▶ **Job**: Below this line is the material. Write out only its lines from the one containing "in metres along" through the one containing "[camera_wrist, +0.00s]", both kept, exactly.

--- Begin Extracted data ---

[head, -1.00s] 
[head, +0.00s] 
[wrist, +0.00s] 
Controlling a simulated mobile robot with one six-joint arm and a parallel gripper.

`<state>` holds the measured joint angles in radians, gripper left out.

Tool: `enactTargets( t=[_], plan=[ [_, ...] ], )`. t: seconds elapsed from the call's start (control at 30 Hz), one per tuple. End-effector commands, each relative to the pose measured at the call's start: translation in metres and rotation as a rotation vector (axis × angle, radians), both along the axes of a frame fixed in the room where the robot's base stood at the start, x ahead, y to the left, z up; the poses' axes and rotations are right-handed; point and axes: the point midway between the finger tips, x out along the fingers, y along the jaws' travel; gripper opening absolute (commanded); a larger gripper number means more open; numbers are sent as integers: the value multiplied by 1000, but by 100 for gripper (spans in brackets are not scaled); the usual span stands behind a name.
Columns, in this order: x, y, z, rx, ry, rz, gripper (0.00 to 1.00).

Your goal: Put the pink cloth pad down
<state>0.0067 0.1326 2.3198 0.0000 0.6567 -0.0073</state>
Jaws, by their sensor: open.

--- End Extracted data ---
--- Begin Extracted data ---

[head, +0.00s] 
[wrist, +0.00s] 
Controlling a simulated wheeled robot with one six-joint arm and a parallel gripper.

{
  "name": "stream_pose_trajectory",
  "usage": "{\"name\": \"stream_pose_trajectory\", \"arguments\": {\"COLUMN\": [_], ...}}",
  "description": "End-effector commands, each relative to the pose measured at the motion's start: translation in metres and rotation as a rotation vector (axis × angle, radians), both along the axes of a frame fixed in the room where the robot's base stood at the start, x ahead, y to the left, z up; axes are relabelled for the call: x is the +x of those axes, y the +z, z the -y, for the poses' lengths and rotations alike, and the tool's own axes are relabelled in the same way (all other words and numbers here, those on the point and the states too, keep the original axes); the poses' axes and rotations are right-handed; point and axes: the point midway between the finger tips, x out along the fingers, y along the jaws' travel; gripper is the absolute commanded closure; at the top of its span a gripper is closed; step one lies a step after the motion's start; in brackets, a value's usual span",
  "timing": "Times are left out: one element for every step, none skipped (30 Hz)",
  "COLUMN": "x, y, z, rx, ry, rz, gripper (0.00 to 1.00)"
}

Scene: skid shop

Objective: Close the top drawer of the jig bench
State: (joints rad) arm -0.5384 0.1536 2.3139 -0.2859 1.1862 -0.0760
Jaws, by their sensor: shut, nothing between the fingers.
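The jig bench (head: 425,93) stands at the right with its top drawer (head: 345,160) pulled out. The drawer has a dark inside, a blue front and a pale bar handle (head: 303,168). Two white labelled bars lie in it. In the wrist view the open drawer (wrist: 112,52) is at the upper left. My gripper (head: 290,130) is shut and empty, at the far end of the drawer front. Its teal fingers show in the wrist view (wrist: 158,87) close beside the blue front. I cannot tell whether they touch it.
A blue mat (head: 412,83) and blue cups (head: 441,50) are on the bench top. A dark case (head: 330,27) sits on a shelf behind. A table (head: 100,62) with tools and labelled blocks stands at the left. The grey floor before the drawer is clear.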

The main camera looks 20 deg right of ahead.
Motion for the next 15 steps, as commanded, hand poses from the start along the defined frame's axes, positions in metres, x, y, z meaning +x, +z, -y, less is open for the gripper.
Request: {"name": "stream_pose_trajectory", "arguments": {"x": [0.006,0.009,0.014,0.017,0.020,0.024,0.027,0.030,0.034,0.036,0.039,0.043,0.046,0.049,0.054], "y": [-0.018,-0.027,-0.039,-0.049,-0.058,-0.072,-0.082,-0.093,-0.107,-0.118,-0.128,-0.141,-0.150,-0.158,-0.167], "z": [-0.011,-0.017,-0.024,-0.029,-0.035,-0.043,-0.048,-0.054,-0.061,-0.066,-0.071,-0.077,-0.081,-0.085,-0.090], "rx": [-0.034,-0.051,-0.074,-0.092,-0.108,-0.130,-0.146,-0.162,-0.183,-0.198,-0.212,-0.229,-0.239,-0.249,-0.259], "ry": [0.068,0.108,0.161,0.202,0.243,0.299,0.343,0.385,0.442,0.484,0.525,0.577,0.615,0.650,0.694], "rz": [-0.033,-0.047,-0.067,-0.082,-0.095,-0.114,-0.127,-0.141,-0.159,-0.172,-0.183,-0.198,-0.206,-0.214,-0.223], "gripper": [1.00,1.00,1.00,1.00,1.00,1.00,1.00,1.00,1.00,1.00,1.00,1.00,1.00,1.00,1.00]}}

--- End Extracted data ---
--- Begin Extracted data ---

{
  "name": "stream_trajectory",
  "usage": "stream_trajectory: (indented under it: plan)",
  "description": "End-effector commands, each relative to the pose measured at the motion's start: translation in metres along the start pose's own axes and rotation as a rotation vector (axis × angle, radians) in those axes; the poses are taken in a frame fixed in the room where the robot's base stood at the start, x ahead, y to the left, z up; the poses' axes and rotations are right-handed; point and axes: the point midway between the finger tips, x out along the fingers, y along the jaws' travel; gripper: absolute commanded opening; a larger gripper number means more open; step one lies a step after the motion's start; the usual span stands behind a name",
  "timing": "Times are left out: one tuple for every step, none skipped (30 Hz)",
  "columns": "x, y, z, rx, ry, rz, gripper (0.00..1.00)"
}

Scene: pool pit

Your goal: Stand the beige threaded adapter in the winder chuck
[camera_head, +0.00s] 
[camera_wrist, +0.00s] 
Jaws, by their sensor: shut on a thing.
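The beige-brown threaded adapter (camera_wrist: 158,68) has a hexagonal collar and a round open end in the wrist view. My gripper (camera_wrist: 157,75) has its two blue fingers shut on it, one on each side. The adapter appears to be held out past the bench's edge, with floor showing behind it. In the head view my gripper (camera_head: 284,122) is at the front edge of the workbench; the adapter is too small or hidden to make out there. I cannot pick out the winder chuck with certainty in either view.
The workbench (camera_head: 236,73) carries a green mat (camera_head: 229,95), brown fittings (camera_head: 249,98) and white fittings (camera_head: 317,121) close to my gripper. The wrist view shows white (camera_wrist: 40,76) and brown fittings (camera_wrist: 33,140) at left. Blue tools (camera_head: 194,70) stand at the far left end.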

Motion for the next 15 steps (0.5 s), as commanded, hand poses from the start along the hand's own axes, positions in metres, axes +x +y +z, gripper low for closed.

--- End Extracted data ---

▶ **The solution**:
  "description": "End-effector commands, each relative to the pose measured at the motion's start: translation in metres along the start pose's own axes and rotation as a rotation vector (axis × angle, radians) in those axes; the poses are taken in a frame fixed in the room where the robot's base stood at the start, x ahead, y to the left, z up; the poses' axes and rotations are right-handed; point and axes: the point midway between the finger tips, x out along the fingers, y along the jaws' travel; gripper: absolute commanded opening; a larger gripper number means more open; step one lies a step after the motion's start; the usual span stands behind a name",
  "timing": "Times are left out: one tuple for every step, none skipped (30 Hz)",
  "columns": "x, y, z, rx, ry, rz, gripper (0.00..1.00)"
}

Scene: pool pit

Your goal: Stand the beige threaded adapter in the winder chuck
[camera_head, +0.00s] 
[camera_wrist, +0.00s] 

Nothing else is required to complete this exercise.